Pina Bausch vive, viva Pina! Il Tanztheater Wuppertal torna a Brooklyn
La compagnia di Pina Bausch torna al BAM di Brooklyn, con lo stesso programma di apertura del 1984, ed è un tripudio di applausi e consensi ma anche di tante imbranate risate da parte di un’audience più spesso facilona e sprovveduta, da sempre spiazzata e spiazzante.
Nel dicembre 2008, l’anno prima della morte di Pina Bausch, proprio al Brooklyn Academy of Music era stato allestito Bamboo Blues. Modesto, drammaturgicamente un po’ meccanico, ennesimo tributo a un luogo e cultura del globo, l’India in quel caso, ma celebrato più come una fuga (dal declino, dalla vita, dalla Storia) che come la scoperta di un immaginario.
Oggi si assiste invece nuovamente a due suoi immensi classici: Café Müller (1978) e The Rite of Spring (1975).
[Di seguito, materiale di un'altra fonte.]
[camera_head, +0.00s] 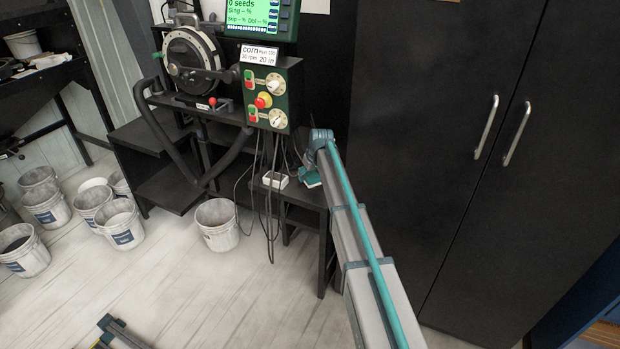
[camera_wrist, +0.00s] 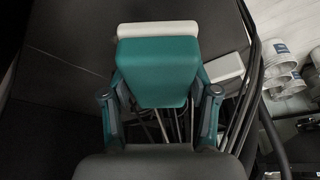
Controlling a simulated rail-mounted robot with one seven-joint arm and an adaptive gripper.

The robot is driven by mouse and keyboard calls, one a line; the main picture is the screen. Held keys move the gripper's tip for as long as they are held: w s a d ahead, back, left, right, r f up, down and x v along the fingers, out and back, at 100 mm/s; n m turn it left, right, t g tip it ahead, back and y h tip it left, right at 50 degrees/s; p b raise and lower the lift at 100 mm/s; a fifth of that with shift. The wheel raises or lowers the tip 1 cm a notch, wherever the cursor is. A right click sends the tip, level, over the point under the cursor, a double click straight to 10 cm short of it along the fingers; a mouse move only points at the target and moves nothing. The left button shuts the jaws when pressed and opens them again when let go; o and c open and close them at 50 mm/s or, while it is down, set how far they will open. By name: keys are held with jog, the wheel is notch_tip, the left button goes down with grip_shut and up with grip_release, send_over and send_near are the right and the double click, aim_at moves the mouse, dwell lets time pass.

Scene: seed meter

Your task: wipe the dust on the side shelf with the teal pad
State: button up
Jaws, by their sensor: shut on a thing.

Gli spazi non mantengono la memoria, ma la fanno fruttare, la trasformano in una risorsa costante che deve essere, però, il più spesso possibile alimentata.
Tutto ha funzionato. In Café Müller tempi, silenzi, oggetti, costumi e interpreti incredibili: la compagnia gode certamente di ottima salute. Ed è un piacere vedere in questo passato tutta intatta la forza del nostro futuro. Ma è stata una serata anche di profondo imbarazzo. Ciò che più ha sorpreso sono state le risate dell’audience newyorchese alle scene più psicologicamente violente: la drammatica ripetizione di un abbraccio della coppia sotto sorveglianza che perde continuamente la presa (non ripetizione ma variazione!); i tic che assaltano le personalità al bivio (la mitica interprete di sempre, Nazareth Panadero); le spinte continue e i lanci inflitti al corpo dell’altro sulle pareti di questa scenografia della memoria che, seppur finte, risuonano tutto il male di queste vite impossibili.
Al termine, gli interpreti, agli applausi finali ripetuti e scroscianti e devoti e urlanti di gaudio e approvazione (manco fosse il Super Bowl) sono usciti invece cupi, compassati, quasi ostili e contrariati, in un contegno apertamente di rigetto che non capita spesso di vedere rivendicato in questo modo.
THE RITE OF SPRING
Il folto gruppo, pieno di giovani, per The Rite of Spring (con musica alta, audience azzerata) ha restituito intatta la forza e la tensione di questa lotta contro la morte, su un manto di terra che rende la stessa materia un corpo danzante. Una coreografia che fa del terreno il respiro del vivente: un esercito di trentasei elementi che scava, elimina il superfluo in una continua lotta con l’iconica musica di Stravinskij come per attraversare il deserto dei nostri pensieri. Ciò che resta, alla fine di questa corsa (rituale), è tutto ciò che può sopravvivere, non c’è più spettacolo. Pina sembra tornare a dire: fatevi intrattenere da qualcun altro.
Anche lo sprovveduto e faceto critico di danza del New York Times scrive di potersi in fondo considerare familiare alle opere di Bausch perché le ha già viste in Almodóvar e nel docufilm di Wim Wenders. Che è come credersi di casa nella storia americana perché si conosce il volto dei presidenti stampato sulle banconote. E la tentazione di considerare una tale improvvida, indistinta sommatoria, tanta imperizia culturale come l’inevitabile referto locale di ciò che oggi la politica nazionale qui propone, è quasi immediata.
UNO SPIAZZAMENTO SALUTARE
Ma sarebbe un errore: inutile e fuori luogo. Fiaschi, cadute e incomprensioni di capolavori, europei e non, qui, non si contano più. Ma ciò che è apparso più come un “classico”, per ognuno di questi lontani lavori di Bausch che oggi tornano a noi intatti, è la necessità di farli sopravvivere come argine alla barbarie. Dobbiamo continuare a interrogare questi classici non per riconoscerli, o per farli diventare simili a noi, ma per trovare in loro quello che già c’è in noi ma che non ci è stato ancora consegnato. Ciò che ancora non siamo stati capaci di essere, perché non ancora in grado di riconoscerlo, di immaginarlo. Perché l’esperienza di ciò che è classico, per opporsi alla barbarie, deve sempre procurare una rottura del mondo consolidato, uno spiazzamento del tempo presente.